Obviously, folks around here have never driven Interstate 17 from Flagstaff, Arizona to the Verde Valley, or Interstate 70 across Colorado, or a dozen other high descents that we have been on. I would rate this one at possibly 6% for a very, very short section, and the rest of it was maybe 4% grade. I just took my foot off the throttle and let our exhaust brake hold us back and never had to touch the brake pedal.
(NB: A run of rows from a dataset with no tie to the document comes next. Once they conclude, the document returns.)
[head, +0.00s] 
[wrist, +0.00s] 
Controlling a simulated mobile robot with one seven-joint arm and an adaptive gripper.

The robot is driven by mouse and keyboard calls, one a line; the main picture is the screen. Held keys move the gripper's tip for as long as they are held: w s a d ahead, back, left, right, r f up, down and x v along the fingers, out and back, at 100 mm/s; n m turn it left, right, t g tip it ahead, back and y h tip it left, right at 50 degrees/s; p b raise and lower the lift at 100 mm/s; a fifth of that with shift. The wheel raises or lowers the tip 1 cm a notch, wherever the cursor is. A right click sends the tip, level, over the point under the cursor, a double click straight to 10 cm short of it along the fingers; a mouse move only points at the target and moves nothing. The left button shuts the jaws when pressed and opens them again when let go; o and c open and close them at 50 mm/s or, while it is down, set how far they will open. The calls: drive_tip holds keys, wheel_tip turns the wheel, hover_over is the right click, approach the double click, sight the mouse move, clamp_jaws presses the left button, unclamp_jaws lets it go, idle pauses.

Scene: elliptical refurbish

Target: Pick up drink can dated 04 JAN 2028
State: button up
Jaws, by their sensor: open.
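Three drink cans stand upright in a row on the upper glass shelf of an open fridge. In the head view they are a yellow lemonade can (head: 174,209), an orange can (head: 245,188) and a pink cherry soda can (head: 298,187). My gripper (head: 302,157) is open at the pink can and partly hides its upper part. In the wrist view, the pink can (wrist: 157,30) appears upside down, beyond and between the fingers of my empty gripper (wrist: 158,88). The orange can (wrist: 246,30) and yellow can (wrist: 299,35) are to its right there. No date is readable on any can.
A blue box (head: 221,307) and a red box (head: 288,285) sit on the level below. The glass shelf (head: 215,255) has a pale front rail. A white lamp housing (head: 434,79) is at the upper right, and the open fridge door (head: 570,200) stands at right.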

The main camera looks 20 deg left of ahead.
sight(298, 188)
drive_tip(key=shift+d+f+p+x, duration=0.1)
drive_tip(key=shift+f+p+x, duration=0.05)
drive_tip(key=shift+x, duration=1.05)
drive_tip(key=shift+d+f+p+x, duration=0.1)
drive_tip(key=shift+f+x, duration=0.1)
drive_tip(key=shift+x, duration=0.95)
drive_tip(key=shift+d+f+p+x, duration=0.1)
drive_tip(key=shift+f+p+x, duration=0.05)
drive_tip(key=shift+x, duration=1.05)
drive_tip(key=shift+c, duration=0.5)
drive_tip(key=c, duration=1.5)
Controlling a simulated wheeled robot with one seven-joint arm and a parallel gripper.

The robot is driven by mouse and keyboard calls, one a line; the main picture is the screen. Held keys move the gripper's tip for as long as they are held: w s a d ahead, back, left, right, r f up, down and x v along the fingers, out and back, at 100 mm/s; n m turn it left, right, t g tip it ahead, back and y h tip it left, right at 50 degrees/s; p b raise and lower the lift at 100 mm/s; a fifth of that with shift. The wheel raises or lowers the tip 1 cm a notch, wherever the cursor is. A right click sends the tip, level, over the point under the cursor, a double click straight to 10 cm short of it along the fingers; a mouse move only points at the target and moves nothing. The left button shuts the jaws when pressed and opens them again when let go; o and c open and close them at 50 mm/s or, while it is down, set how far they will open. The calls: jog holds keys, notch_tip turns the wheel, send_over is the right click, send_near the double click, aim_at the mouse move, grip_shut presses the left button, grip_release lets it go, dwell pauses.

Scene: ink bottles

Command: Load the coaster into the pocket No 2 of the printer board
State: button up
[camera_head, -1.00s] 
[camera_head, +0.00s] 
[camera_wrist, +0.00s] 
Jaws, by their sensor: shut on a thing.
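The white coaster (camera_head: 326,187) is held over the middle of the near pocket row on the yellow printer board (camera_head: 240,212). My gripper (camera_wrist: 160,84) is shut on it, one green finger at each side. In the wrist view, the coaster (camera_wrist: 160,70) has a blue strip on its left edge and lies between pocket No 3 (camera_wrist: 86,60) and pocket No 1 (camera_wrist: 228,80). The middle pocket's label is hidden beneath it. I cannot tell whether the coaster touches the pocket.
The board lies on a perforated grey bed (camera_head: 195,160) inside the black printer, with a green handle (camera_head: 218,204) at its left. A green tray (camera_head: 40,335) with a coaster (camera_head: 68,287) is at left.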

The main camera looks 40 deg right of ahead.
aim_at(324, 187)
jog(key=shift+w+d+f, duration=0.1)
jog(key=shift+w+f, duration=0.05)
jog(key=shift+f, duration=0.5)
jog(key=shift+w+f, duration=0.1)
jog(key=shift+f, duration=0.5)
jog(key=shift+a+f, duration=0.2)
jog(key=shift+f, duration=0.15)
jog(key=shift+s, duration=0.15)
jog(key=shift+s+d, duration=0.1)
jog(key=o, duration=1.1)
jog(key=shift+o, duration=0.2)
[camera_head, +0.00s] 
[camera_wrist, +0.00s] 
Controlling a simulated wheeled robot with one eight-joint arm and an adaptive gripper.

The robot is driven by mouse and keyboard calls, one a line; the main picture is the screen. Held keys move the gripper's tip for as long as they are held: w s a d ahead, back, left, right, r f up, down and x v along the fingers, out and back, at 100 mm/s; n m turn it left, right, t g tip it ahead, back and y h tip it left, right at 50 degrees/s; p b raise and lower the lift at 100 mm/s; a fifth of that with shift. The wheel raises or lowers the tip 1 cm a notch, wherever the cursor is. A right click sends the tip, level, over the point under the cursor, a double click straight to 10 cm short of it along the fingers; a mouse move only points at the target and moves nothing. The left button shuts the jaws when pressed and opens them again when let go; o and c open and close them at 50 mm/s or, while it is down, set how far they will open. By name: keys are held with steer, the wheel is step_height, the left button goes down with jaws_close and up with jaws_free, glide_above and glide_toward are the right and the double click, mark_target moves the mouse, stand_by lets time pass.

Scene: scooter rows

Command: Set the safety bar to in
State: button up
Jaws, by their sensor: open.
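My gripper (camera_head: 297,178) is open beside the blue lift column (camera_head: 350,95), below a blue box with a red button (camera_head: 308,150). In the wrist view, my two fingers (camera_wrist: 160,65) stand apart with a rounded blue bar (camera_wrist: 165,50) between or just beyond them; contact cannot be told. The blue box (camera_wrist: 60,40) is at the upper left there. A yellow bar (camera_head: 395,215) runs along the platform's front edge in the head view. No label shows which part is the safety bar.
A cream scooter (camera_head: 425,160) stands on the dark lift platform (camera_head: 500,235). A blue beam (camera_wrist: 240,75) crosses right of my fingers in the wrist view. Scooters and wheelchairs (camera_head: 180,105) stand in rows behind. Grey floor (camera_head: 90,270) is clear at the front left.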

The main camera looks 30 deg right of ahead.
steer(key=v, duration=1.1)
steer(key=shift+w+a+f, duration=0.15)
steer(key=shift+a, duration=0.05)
When Terry called the Elks Lodge, they had told her that there was a wedding reception going on in their outdoor pavilion, but not to worry, there was plenty of room. She asked the person she spoke to if she was sure and she told her she guaranteed there would be more than enough room for us. We arrived about 6:30 PM and there were a lot of people at the party, but we got parked and hooked up to 20 amp electric with no problems. The crowd seemed to be having a good time, and it was obvious their alcohol consumption had been going quite well. But everybody was friendly, and the groom came over twice to talk to us as we were getting plugged in and our slide rooms out. They were gone by about 10 PM and we had the place to ourselves.
The Lodge manager told us we were welcome to stay as long as we wanted to, and since we had made such good time and were not scheduled to go into Gateway to Cape Cod campground until Monday, I told him we just might take him up on that. But then I called the campground and asked if we could arrive a day early, and they said that was no problem. It’s about 115 miles from here to there, so that’s what we’ll do today.
It was another long day of traveling, 432 miles to be exact. And yes, I know that is more than I said we would do, and more than I advise most of our readers to do. But what can I say? Sometimes you get out here on the road and it’s just too much fun to stop.
Thought For The Day – I am a man of many flaws stitched together by good intentions.